Still, current figures often underestimate the number of new jobs created (note the upward revisions of late) and the situation might be better than reported. We won’t know until after the November presidential election so whatever right direction/wrong direction spin the candidates want to put on these figures now’s their chance. Here’s what it looks like without the spin.
The gauge for recovery can’t really be measured solely by pre-financial meltdown levels anyway. Many jobs, especially in real estate and construction were unsustainably inflated by easy money sloshing around and unscrupulous mortgage lenders, traders and quantitative charlatans, but that’s another story.
What’s new is the housing slump appears to be in tentative recovery. The National Association of Home Builders/Wells Fargo Housing Market Index has been climbing for several months running now, albeit from a very low base and below even 1990’s levels.
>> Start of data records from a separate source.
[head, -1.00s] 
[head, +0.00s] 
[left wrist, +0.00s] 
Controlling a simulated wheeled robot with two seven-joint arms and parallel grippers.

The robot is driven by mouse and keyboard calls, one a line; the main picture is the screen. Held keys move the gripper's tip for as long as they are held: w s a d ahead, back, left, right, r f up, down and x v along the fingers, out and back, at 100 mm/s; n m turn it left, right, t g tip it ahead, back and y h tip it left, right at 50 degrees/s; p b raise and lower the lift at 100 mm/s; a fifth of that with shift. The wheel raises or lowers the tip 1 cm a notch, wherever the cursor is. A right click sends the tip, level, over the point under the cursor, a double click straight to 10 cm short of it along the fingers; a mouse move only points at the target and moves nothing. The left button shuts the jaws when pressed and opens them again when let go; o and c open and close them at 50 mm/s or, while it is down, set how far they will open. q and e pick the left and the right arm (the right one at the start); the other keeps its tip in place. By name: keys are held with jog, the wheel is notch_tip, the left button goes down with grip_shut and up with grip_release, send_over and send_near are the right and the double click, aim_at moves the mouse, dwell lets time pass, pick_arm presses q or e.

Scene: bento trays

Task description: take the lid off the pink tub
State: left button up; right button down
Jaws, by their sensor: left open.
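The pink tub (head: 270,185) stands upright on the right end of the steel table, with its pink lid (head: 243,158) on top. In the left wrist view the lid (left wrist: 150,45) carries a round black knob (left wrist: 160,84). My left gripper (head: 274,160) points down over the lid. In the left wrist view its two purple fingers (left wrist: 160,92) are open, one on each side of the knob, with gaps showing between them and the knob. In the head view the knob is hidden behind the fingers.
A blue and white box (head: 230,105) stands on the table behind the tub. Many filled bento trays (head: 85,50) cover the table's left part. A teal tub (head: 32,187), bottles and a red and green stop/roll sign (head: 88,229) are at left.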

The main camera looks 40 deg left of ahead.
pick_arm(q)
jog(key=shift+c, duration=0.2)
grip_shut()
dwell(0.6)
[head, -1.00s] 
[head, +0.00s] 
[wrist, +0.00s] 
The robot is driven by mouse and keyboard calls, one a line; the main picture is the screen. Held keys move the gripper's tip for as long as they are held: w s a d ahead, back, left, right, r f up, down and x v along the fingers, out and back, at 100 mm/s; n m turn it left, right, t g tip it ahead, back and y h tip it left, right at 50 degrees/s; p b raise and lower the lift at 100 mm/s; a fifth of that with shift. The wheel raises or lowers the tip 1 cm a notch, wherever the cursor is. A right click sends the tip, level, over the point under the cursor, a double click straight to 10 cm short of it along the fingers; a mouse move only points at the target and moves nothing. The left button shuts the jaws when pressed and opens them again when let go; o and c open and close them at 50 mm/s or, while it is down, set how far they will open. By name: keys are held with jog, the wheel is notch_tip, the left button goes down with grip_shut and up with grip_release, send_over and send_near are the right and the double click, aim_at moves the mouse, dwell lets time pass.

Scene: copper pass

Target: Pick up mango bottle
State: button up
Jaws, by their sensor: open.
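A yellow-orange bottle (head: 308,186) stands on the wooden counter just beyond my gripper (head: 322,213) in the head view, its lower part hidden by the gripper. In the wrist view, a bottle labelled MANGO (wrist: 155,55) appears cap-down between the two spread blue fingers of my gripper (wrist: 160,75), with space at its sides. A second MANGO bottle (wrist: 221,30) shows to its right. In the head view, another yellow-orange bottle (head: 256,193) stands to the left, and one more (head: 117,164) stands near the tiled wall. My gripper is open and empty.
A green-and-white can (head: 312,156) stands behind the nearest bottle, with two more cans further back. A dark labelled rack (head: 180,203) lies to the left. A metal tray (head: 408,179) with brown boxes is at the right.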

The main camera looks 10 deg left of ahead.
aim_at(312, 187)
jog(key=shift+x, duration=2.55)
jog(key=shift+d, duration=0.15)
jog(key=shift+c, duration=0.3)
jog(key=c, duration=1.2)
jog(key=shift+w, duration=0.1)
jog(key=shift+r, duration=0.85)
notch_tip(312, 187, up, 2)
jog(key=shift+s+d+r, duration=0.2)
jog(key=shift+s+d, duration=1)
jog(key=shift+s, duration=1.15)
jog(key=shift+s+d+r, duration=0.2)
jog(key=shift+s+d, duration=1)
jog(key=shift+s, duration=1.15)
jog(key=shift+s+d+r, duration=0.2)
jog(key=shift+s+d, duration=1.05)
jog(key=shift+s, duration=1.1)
There’s ample room for improvement. Considering the flack the U.S. economy has been hit with since 2008, especially among proponents of the inevitable decline meme (and the dozens of books it spawned) let’s stick with the glass half full version. That same glass used to be cracked, leaking and irreparable.
Other data points show that the economy as a whole can be about as undecided as some American voters with only four weeks to go. The Institute for Supply Manufacturers gauge hit a four month high of 51.5 indicating expansion had returned to the economy. Alas, the Markit Index of Manufacturers fell slightly to 51.1 (still expanding but at a slower rate), from 51.5 in August.
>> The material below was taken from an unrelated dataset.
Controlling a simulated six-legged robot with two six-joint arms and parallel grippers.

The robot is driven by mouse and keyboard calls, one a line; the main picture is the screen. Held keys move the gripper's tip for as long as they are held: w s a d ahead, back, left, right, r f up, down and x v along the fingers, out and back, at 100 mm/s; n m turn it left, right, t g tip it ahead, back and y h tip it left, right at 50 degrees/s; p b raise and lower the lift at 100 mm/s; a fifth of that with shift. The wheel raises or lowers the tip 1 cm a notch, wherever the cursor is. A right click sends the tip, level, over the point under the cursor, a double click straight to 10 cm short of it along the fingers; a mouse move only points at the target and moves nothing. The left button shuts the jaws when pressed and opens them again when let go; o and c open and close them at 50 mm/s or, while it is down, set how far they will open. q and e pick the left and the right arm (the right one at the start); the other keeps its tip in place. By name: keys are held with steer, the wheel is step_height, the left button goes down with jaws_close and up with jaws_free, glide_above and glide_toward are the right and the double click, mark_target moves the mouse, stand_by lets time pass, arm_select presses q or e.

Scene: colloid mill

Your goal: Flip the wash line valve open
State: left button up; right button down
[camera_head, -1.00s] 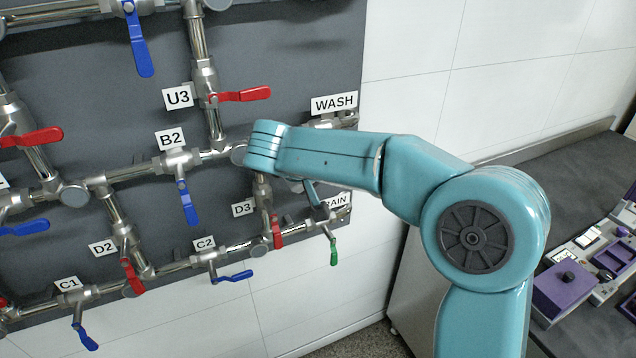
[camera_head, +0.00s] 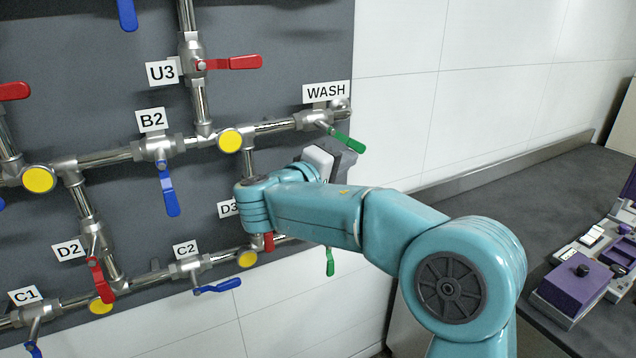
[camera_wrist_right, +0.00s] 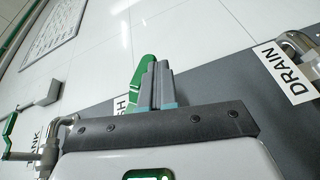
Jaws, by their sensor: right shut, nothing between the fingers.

These pesky social sciences. Conflicting data sometimes relegates the field more to a numbers running racket than say the mechanical precision of physics. Getting billions of electrons marching in single file across a TV screen remains far easier than accurately predicting the hiring and purchasing activity of a few hundred million people.
Since about 70% of the U.S. economy is driven by consumption and the holiday season represents a significant portion of consumer purchases for the year, perhaps better numbers are inventories and retail sales for October and November.
Wherever they end up, we still have a long slog ahead of us until the engines of American prosperity kick into high gear. On the bright side, innovation and ingenuity in the material sciences, biotech, information services and healthcare are expanding at tremendous rates. Once these go mainstream they’ll power an American renaissance sometime down the line. Just don’t ask for a firm date yet.